Wide open landscapes spread away into the distance in Jia’s paintings, just as they do in Renaissance paintings. But in Jia’s world an industrial wasteland and polluted rivers fill the foreground as young observers in gas masks watch space rockets blast off in the distance.

He is sufficiently accomplished as a figurative artist to make clear that the observers in his paintings are lost in thought as they contemplate the disasters unfolding around them.

The observers, and the paintings they populate, are melancholy and lonely. Jia argues that the better connected people become, the more lonely they become.

“My work usually explores themes of realism and depicts the current situation of life,” he says. “I create images in reference to what’s happening now. Whilst realism was how I started painting, now narrative is more prominent in my works.”

Certainly the market has taken note. Two years ago, Sotheby’s sold one of his works for HK$7.4 million, making Jia one of the youngest of the Chinese artists now working to become a US dollar millionaire.

Wang Guangle at the Six Colours exhibit (Credit: BEIJING COMMUNE)

Wang Guangle (Born 1976)

Wang Guangle’s graduation show at the China Central Academy of Fine Arts in Beijing was entitled 3pm to 5pm. The title refers to the period when light streams into his studio, cutting across the floor. His interest in light is apparent in many of his paintings, which seem to have a glow of their own.

By slowly diluting one pot of paint in another, the gradual changes in tone as Wang dips his brush and then layers the canvas, over and over again, produce an aura that seems three-dimensional. For his installations, he applies layers of paper and paint to a wall until they do, in fact, become three dimensional, so the wall reaches out to the viewer.

Wang’s early works concentrated on colour and line, with bright, bold colours strafing the canvas. The latest series is more calming, with subtle tones pulsating out of the canvas. His vast paintings of tiny stones, rendered in minute detail, can take more than a year to complete. The works reflect the timelessness of the subjects – stones having always been appreciated by learned Chinese – and the time it takes to paint them.

“There is so much focus on the development of the country, the changes in society, the impact of history, but art is just a shadow of these things,” Wang says. “My work isn’t a reaction against this fast pace of change, but reflects my personal relationship with time.”

Having remained in the same scruffy studio in a village outside Beijing for over a decade, he persists with his pursuit, regardless of what’s happening outside his door. 

Unlike the work of older artists, whose subject matter is as changeable as the society they live in, Wang’s work maintains a steady pace, humming in the background like white noise. “No matter where you are, or what your style is, the one thing we all have in common is time,” the artist says. “Time always marches on, whether you like it or not.”

Tu Hongtao’s piece for the Black Dimension exhibition in Shanghai (Credit: TABULA RASA GALLERY)

Tu Hongtao (Born 1976)

After graduating from the China Academy of Art in the eastern city of Hangzhou, Tu Hongtao moved first to Guangzhou in the south and then Chongqing in the southwest, to work as an artist and – so he could afford to live in the big city – as a seller of clothing.
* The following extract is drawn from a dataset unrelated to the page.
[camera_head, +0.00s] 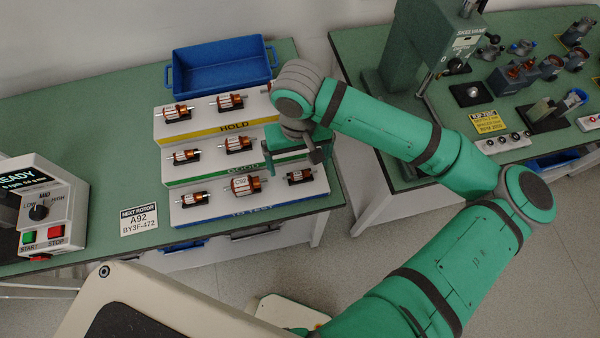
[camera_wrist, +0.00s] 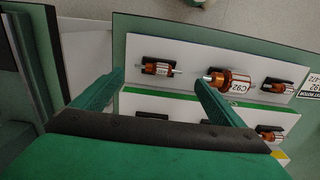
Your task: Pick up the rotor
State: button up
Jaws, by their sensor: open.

The works he did between 2004 and 2008 reflect the tension, the violence and the crowds in the cities he lived in.

In these works, buildings crammed together form the backdrop to semi-naked women piled up against each other like toys. The titles, such as Maybe Tokyo or Chengdu, are a reference to how big cities and the people that live in them lose their identities and become like one another. “As an outsider, someone who had just landed in this community, I was completely overwhelmed,” Tu says. His intense works evince a claustrophobic atmosphere where everything is for sale, even people.

After the economic downturn of 2008, Tu decided to move his studio to a tranquil community of artists near his home town, Chengdu. His studio sits amid an archetypal vision of rural China, complete with a lake filled with lilies, bamboo forests and lush greenery – all visible from his window. His works today focus on the natural landscape he is ensconced in.

“This new environment helped shift my attitude and my working style to a new, more optimistic outlook,” Tu says. “I grew up at a time where there was a spiritual and material conflict of interest. People were desperate in their pursuit of material positions, which led to an erosion of society.”

Chinese traditional culture is at the root of Tu’s work, but his study of Western culture gives him a new viewpoint. On visits to Europe to meet artists such as Daniel Richter, he learned more about art abroad, giving him more scope to understand fully his own work. “Western abstract art is based on representation of the physical perspective and then the deconstruction of this,” he says. “However, Chinese painting has always had an innate abstract sense. Traditional Chinese landscape paintings show this through their use of single lines and blank space.”

Tu’s subject matter is the natural environment, but his works are anything but natural. Reality is distorted as elements of the landscape that excite him are emphasised, focused on and reworked, to create dark, thickly painted areas. Areas he finds of no interest may well be left empty, leaving the canvas blank.

Corporate (Abstinence) by Xu Zhen (Credit: LONG MARCH SPACE)

Xu Zhen (Born 1977)

Xu Zhen is a conceptual artist and key figure of the Shanghai art scene, who creates sculptures, videos and installations that break bounds set by society and deal with taboos. He confronts sexual, political, and social issues that confuse, confound and often shock the viewer of his art. His works look at the mundane aspects of urban life and use humour to deal with serious topics intelligently.

As a leading member of the latest generation of Chinese artists, Xu was the youngest ever to have his work shown at the main thematic exhibition of the Venice Biennale, and his works are shown at important museums and art fairs around the world.

Xu’s 2007 installation, ShangART Supermarket, recreated an entire shop inside the gallery, but with only empty packaging on the shelves. It is one of several works he has done that deal with the emptiness of art world and that question the financial value of art. In 2008 he put on The Starving of Sudan in the Long March Space in Beijing, where he recreated Kevin Carter’s photograph of a baby in Sudan being stalked by a vulture. The vulture in the art work was stuffed, but the baby was real, and this caused mixed feelings among the viewers, whom the exhibition put in the position of the photographer.

Bondage equipment is another source of material for Xu’s works. The five-metre-long cathedral he recently created was made entirely out of handcuffs, collars, gags and other such paraphernalia. The work, entitled Play 201301, is a reflection of the power of sex and the Catholic Church’s attitude to it. “Part of the challenge when creating this huge installation was to confront the idea of concealment, hypocrisy and silence,” Xu says.